Seattle, 1929—a bitterly divided city overflowing with wealth, violence, and magic.
A respected magus and city leader intent on criminalizing Seattle’s most vulnerable magickers hires a young woman as a lady’s companion to curb his rebellious daughter’s outrageous behavior.
The widowed owner of a speakeasy encounters an opportunity to make her husband’s murderer pay while she tries to keep her shapeshifter brother safe.
A notorious thief slips into the city to complete a delicate and dangerous job that will leave chaos in its wake.
One thing is for certain—comeuppance, eventually, waits for everyone.
It’s 1929 in Seattle where magic is everywhere. Dolly white, at least that’s what she’s currently calling herself, has been hired by Mr Earnshaw to look out for his daughter Fiona, ensuring she stays on the right side of the law and marries the man he has arranged for her. But there is more to Dolly than we originally know. With help from allies in the magical community, Dolly puts her plan into place.

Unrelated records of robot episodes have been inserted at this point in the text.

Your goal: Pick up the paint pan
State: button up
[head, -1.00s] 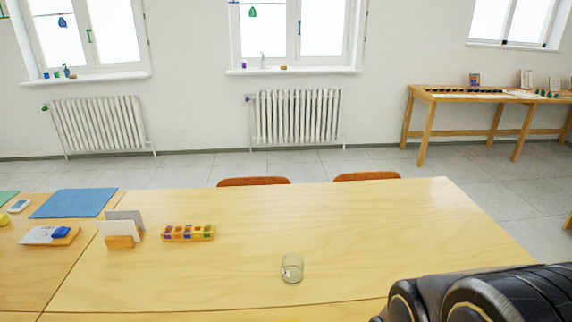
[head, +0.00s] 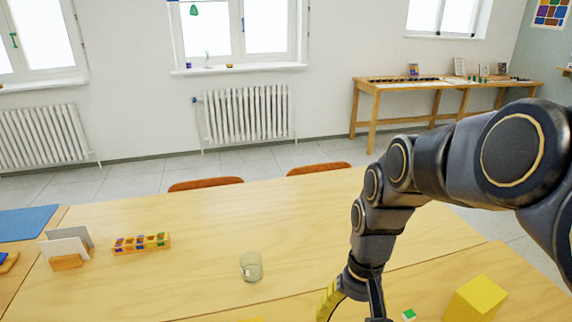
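A small white piece with a green top (head: 408,315), which looks like the paint pan, sits on the table at the bottom edge in the head view. Its lower part is cut off by the frame. My gripper (head: 350,309) points down to the left of it, apart from it in the picture. Its fingers are spread with a gap between them, and no object shows in the gap. The fingertips run to or past the bottom edge.
A yellow block (head: 474,300) stands right of the green piece. A clear glass (head: 251,267) stands left of my gripper. Further left are a wooden paint box (head: 141,244) and a card holder (head: 66,262). The table's middle is clear.

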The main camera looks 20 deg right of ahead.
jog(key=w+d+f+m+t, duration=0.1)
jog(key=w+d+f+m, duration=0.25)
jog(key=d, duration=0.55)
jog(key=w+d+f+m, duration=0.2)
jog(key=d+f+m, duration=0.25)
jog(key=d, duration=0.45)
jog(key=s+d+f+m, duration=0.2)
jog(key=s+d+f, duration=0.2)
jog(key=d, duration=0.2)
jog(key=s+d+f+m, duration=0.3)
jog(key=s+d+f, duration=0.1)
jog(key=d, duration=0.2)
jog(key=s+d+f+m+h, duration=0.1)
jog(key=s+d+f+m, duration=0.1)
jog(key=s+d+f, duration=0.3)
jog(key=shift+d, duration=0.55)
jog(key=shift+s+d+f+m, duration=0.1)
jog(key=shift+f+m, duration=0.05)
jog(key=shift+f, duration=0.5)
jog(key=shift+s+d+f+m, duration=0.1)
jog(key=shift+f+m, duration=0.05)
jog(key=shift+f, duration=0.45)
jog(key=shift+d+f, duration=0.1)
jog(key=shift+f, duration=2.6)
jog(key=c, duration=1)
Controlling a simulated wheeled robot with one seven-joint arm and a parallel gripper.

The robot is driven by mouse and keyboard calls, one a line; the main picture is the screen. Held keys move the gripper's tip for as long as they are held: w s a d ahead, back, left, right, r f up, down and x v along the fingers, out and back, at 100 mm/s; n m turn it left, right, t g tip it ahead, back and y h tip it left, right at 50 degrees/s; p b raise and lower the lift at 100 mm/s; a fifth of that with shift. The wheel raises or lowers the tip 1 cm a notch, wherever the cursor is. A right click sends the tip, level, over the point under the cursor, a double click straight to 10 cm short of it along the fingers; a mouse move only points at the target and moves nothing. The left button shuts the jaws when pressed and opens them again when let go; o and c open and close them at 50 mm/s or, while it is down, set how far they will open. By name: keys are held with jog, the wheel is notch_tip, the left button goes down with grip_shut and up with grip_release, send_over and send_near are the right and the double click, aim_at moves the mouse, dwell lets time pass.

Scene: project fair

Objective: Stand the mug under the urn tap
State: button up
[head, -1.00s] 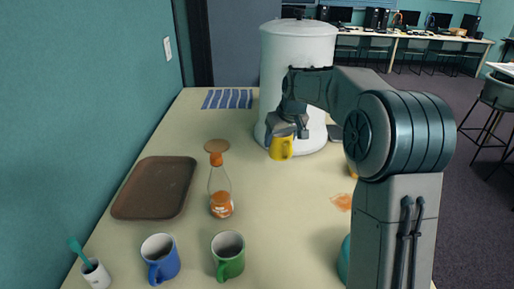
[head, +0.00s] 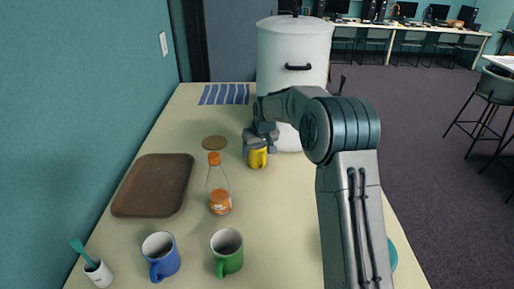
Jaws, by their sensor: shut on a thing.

A plan she hopes will end the reign of terror currently following any shifters in the city, as well as getting revenge for some young women who no longer have the ability to do it themselves. But Dolly isn’t wholly good, she has her own motives for helping, she just has to make sure her plan goes off without a hitch or there will be more than her social standing in danger.

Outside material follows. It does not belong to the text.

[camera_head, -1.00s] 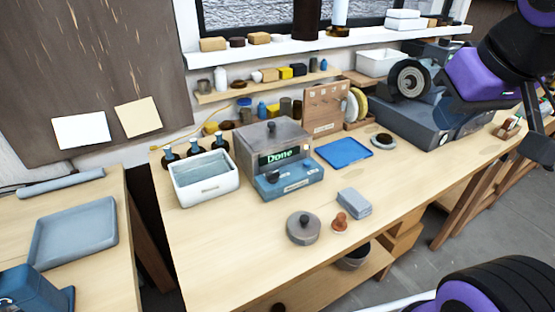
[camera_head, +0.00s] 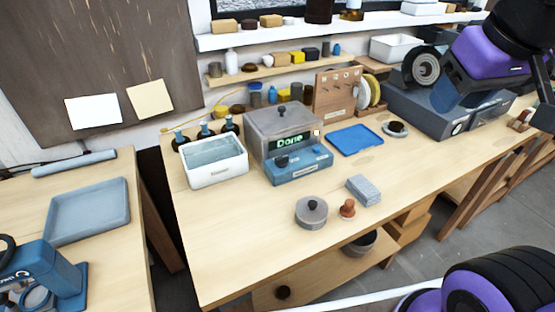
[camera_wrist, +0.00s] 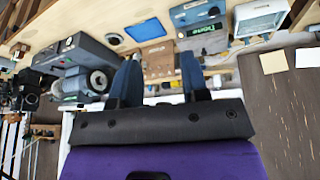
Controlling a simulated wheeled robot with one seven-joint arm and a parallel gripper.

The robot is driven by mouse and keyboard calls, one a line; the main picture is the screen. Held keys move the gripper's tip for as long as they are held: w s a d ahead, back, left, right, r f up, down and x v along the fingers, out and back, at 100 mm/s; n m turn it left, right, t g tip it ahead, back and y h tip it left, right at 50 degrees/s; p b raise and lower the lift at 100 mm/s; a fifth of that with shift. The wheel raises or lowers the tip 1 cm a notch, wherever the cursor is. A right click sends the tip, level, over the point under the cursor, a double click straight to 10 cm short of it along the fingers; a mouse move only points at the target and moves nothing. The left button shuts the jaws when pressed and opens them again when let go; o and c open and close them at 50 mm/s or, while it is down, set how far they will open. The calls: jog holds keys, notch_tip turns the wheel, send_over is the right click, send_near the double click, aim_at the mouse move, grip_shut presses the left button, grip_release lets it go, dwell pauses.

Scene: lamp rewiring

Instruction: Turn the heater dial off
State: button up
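The heater (camera_head: 262,124) is a grey metal box with a lidded top and a blue front panel (camera_head: 302,168), standing on the wooden bench. Its green display (camera_head: 290,142) reads "Done". A dark round dial (camera_head: 282,161) sits on the blue panel, with a small blue knob (camera_head: 317,150) to its right. The dial's setting is too small to read. The heater (camera_wrist: 203,36) also shows upside down at the top of the wrist view. My gripper (camera_wrist: 160,82) is open and empty, its two dark blue fingers apart, well away from the heater.
A white basin of water (camera_head: 215,178) stands left of the heater, with dark bottles behind it. A blue tray (camera_head: 355,141), a round lidded tin (camera_head: 311,216), a reddish stamp (camera_head: 347,209) and a grey block (camera_head: 363,191) lie nearby. The bench's front left is clear.

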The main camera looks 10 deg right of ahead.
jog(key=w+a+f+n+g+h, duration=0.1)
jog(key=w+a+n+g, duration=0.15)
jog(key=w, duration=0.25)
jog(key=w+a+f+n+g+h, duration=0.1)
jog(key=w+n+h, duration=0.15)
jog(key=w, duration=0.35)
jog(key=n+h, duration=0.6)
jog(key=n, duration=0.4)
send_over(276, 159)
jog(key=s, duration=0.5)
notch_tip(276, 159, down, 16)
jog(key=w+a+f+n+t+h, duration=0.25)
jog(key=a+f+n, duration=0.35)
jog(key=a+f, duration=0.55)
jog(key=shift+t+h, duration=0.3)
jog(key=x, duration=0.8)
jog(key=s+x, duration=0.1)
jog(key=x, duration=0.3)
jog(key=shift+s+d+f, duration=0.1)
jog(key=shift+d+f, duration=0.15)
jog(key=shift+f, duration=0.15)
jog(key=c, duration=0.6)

Comeuppance Served Cold is told from two POV’s. Dolly, our main protagonist, and someone whose motives we know little about until quite late on in the book. She wears her disguises like hats, knowing when to seem prim and proper, and when to let the real Dolly show. She is masterful at getting people to help her, using them to her own advantage, but she also has the magical communities best interests at heart. Violet is the owner of a speakeasy, as well as a black woman which makes her rather scandalous in high society, but she has a tragic past, one that Dolly knows she can use to gain Violets help and, through her, access to the magical community. There are a multitude of side characters from Violets shifter brother Phillipe, to Fiona, the woman Dolly is watching over and, although we may not know it at first introduction, they all play a large part in the story to come.

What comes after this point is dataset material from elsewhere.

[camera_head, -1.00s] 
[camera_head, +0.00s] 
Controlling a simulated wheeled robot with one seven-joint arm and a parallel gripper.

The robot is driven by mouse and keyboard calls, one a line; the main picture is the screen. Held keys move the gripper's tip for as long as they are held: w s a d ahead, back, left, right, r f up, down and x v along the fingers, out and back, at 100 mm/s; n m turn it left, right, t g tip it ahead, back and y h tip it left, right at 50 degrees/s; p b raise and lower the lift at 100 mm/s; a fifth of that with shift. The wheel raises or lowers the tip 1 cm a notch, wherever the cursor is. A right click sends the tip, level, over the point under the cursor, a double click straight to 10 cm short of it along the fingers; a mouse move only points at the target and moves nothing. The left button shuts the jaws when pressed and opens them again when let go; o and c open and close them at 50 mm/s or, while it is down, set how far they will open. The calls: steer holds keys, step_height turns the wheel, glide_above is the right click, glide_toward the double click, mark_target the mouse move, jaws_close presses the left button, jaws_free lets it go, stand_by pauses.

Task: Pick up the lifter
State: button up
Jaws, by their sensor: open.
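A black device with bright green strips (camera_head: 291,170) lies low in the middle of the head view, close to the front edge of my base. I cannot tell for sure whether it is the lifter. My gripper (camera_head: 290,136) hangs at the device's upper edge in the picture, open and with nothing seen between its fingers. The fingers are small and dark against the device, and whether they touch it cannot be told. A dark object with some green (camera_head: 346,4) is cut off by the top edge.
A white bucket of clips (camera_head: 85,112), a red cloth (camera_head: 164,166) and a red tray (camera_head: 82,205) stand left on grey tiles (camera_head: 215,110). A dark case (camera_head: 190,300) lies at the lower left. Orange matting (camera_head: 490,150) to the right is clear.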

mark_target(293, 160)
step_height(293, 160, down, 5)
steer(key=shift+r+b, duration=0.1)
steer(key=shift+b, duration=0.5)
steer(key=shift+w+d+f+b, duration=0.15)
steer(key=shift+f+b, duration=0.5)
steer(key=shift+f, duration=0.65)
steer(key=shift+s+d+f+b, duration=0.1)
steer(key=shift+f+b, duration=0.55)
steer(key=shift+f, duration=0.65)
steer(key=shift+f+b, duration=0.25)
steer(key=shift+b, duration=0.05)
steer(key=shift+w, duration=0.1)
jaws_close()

This isn’t your typical heist story. We get little to no set up of the heist, no discussions, no trial runs, no idea on what truly is going to happen until fairly late on in the book. Instead Commeupance focuses on the characters, their goals, their wants in life and their reasoning’s for taking part. Thanks in part to the mystery that surrounds her characters and the fact that the plot jumps backwards and forwards, noted thanks to highly useful dates at the start of each chapter, Deeds managed to make the story thoroughly engaging with very little action actually happening on page.
While Deeds does a superb job with the world building and magic system, no info dumps here friends, I just wanted more. Don’t get me wrong, she gives us every bit of information we need to get through this book, I just want more. I would love more Novella’s or even a novel set in this world so that we can explore the magic system more. Deed’s writing style and the overall pace of the novella make for an incredibly quick read, one I seriously struggled to put down thanks in large to the reality she portrays through the story. Yes, I do know magic isn’t real, but Deeds brings to life a fairly on point 1920’s Seattle filled with prohibition, speakeasies, racism, sexism and the after effects of the stock market crash. Because of this I couldn’t help but get invested in the story and want both Dolly, Violent and even Fiona to get their happy endings.
If you’re in the mood for a fast paced fantasy to whet your appetite, filled with strong and witty female characters who aren’t always what they seem, a brilliant and well developed magic system as well as a story that just leaves you wanting more, then look no further. I do hope the author gives us more books in this world, and I will certainly be checking out anything else she writes.